Saying the speech “wasn’t that good” isn’t overly informative, so we might want to pay more attention to two words we’ve used since we were toddlers: “good” and “bad.” Changing “wasn’t that good” to “was disappointing” or “was lackluster” is an improvement, but can we do better? How about writing that the speech had no central theme or nothing new or no sense of urgency? Now our reader starts to understand why the speech was disappointing.
2. The board agrees that Peter appears to be an ideal candidate, except for one thing: his erratic college grades.
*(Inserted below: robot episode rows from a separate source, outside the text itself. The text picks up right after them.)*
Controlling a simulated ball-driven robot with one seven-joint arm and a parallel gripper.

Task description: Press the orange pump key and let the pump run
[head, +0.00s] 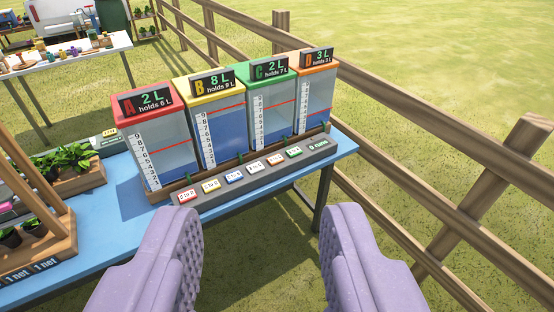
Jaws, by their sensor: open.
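A row of pump keys sits on a grey strip (222,190) along the front of the tank stand. The orange-edged key (275,160) is between a blue-edged key (255,168) and a green-edged key (294,152); its lettering is too small to read surely. A display at the strip's right end (318,145) reads 0 runs. Behind stand four-sided tanks: red A (175,157) reads 2 L, yellow B (222,125) 8 L, green C (272,105) 2 L, orange D (318,92) 3 L. My gripper (258,225) is open and empty, its purple fingers wide apart in front of the keys, touching nothing.
The tanks stand on a blue table (120,205). Wooden planters with plants (68,165) and a wooden frame (30,190) are at its left. A wooden fence (400,200) runs behind and right. Grass (270,240) lies below the table's front edge.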

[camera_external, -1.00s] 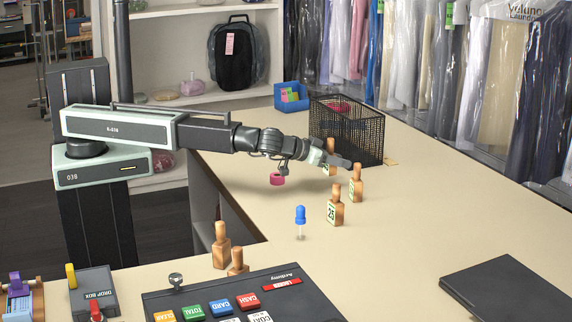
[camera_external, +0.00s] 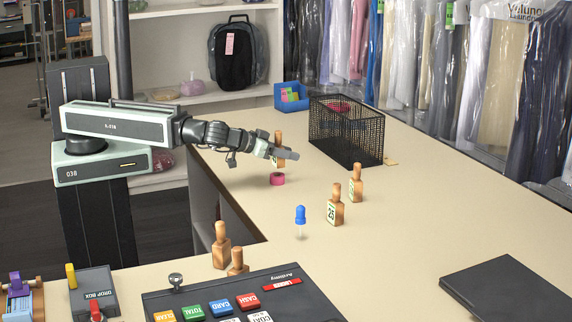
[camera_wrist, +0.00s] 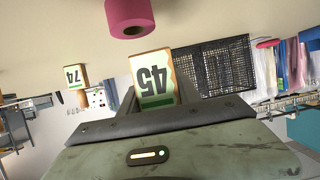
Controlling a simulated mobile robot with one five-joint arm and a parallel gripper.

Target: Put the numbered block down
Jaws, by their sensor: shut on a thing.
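My gripper (camera_external: 285,153) is shut on a wooden numbered block (camera_external: 278,137) with a handle and a pale label. In the wrist view this held block (camera_wrist: 153,78) reads 45, upside down, between my jaws. In the external view it is just behind the small pink roll (camera_external: 277,179). The arm partly hides the block, and I cannot tell whether its base touches the counter (camera_external: 420,215). The pink roll also shows at the top of the wrist view (camera_wrist: 130,14).
A numbered block (camera_external: 335,207) and another block (camera_external: 355,184) stand to the right. The black mesh basket (camera_external: 346,132) stands behind right. Two more wooden blocks, one at the front left (camera_external: 221,248), stand by the keypad.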

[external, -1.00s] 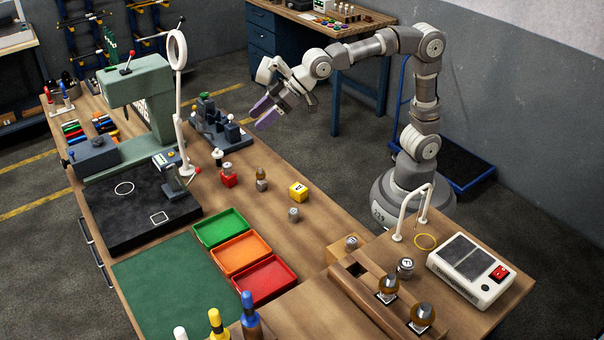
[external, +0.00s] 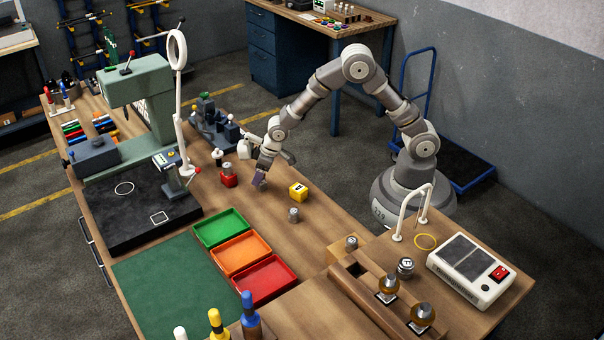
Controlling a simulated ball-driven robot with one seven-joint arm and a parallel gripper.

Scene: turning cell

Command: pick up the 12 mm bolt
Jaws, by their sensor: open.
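My gripper (external: 259,183) is open and points down low over the bench, between a red block (external: 228,180) and a yellow block (external: 298,192). It covers the spot where a small grey piece with a brown top stood. That piece is hidden now, so I cannot tell whether it is between the fingers. A grey cylindrical piece (external: 293,214) stands upright on the wood, in front of the yellow block and apart from my gripper. The size marks are too small to read, so I cannot tell which piece is the 12 mm bolt.
Green (external: 220,228), orange (external: 241,253) and red (external: 266,280) trays lie in front. A white magnifier stand (external: 181,130) and a dark fixture (external: 213,125) rise near my gripper. A wooden rack (external: 372,302) with brown-topped pieces stands at the right. Bare wood lies right of the trays.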

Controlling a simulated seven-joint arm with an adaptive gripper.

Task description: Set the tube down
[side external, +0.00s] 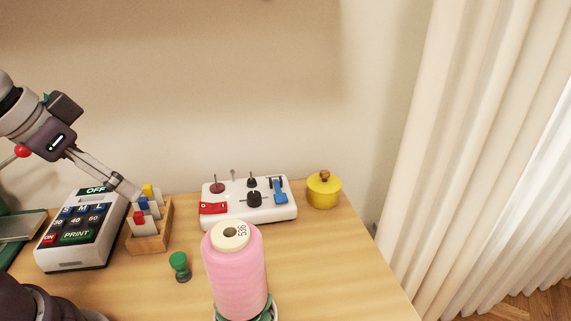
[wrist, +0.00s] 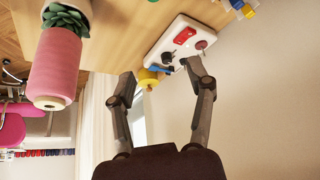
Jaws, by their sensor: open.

“Thing,” a word we use a lot when we talk, can often be improved when we write. “Factor,” for instance, takes our writing up a notch, but in this sentence a word like “concern” or “drawback” starts to get to the heart of the matter. We could even use a figure of speech: The board agrees that Peter appears to be an ideal candidate, except for one red flag: his erratic college grades.
3. I am sending you a link to an election article you should find interesting.
Handy substitutes for the ubiquitous “interesting” are “fascinating” and “intriguing,” but neither explains why the article is worthwhile. Instead, saying the recipient ought to find the article “eye-opening” or “unusually balanced” expresses what we really want to say.
Many of us play music in the background while we work. When we edit, imagining “Precision!” playing for a moment helps get us in the right frame of mind to polish our writing.
In addition to presenting workshops on writing in the workplace, Norm Friedman is a writer, editor, and writing coach. His 100+ Instant Writing Tips is a brief “non-textbook” to help individuals overcome common writing errors and write with more finesse and impact. Learn more at http://www.normfriedman.com/index.shtml.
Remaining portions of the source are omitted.